— Start of THE INPUT —

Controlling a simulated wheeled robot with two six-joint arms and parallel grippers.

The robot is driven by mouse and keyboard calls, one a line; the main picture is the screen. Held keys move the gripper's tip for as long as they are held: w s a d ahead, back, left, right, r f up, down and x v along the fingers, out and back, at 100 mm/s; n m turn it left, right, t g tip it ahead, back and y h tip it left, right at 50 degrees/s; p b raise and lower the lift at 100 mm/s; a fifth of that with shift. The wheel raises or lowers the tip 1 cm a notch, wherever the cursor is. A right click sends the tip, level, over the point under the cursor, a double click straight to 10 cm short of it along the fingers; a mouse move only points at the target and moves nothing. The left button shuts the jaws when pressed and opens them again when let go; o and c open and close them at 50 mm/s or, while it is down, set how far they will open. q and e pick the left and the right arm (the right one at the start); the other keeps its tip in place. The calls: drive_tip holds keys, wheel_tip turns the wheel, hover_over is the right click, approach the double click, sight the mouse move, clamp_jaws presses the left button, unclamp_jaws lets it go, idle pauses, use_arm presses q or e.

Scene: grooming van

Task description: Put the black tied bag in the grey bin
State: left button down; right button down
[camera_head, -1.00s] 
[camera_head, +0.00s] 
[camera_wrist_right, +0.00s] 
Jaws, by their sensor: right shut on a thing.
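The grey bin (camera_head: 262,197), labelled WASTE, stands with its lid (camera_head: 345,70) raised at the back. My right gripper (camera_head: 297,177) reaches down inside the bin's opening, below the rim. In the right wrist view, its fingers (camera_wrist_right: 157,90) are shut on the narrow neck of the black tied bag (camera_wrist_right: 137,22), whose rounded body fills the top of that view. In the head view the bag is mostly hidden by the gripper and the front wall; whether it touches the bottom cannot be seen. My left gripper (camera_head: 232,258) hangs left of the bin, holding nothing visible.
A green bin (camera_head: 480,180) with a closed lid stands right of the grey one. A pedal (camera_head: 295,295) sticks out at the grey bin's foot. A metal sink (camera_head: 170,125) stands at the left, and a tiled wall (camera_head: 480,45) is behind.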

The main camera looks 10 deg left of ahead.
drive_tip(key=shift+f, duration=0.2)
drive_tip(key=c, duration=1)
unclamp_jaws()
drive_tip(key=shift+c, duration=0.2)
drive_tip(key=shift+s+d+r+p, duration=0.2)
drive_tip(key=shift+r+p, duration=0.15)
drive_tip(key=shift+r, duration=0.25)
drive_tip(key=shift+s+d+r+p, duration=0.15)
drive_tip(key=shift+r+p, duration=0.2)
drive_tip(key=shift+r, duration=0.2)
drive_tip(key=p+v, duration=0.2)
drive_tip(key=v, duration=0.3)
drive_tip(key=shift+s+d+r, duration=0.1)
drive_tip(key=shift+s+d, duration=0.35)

— End of THE INPUT —
— Start of THE INPUT —

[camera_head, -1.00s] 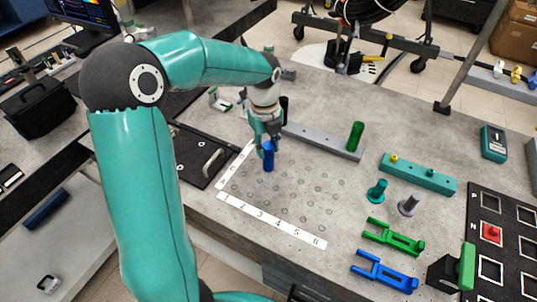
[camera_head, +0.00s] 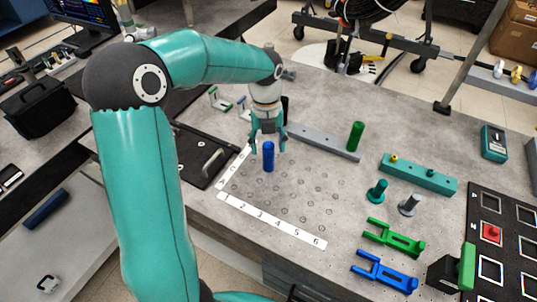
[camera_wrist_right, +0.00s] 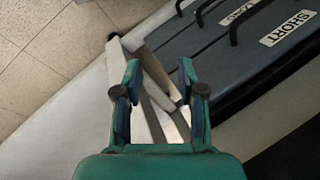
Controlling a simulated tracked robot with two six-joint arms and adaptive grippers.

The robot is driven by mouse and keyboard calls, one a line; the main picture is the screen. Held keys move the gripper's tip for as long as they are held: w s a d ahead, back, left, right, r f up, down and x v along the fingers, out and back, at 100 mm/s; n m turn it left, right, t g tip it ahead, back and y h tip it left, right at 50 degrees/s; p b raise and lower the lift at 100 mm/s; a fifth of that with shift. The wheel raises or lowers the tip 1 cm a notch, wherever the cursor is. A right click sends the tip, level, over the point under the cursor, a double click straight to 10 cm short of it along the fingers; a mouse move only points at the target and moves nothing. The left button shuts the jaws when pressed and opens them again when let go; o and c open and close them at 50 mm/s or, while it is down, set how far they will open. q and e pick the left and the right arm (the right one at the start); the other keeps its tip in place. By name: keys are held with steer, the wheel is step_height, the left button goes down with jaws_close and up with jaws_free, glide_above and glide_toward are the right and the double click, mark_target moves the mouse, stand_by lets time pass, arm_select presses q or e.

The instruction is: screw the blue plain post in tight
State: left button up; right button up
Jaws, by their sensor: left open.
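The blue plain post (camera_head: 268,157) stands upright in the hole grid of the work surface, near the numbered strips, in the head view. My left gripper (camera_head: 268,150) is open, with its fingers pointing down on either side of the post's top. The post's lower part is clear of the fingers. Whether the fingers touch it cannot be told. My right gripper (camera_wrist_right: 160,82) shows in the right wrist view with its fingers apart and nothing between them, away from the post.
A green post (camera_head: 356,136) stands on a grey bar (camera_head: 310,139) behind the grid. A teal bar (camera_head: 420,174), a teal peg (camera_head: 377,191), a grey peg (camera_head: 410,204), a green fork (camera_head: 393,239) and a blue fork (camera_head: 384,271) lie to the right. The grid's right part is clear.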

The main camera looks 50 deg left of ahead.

— End of THE INPUT —

◆ **REQUIRED WORK**
Identify each line containing the string "joint" and copy it out.

◆ **REPLY TO THE EXERCISE**
Controlling a simulated wheeled robot with two six-joint arms and parallel grippers.
Controlling a simulated tracked robot with two six-joint arms and adaptive grippers.

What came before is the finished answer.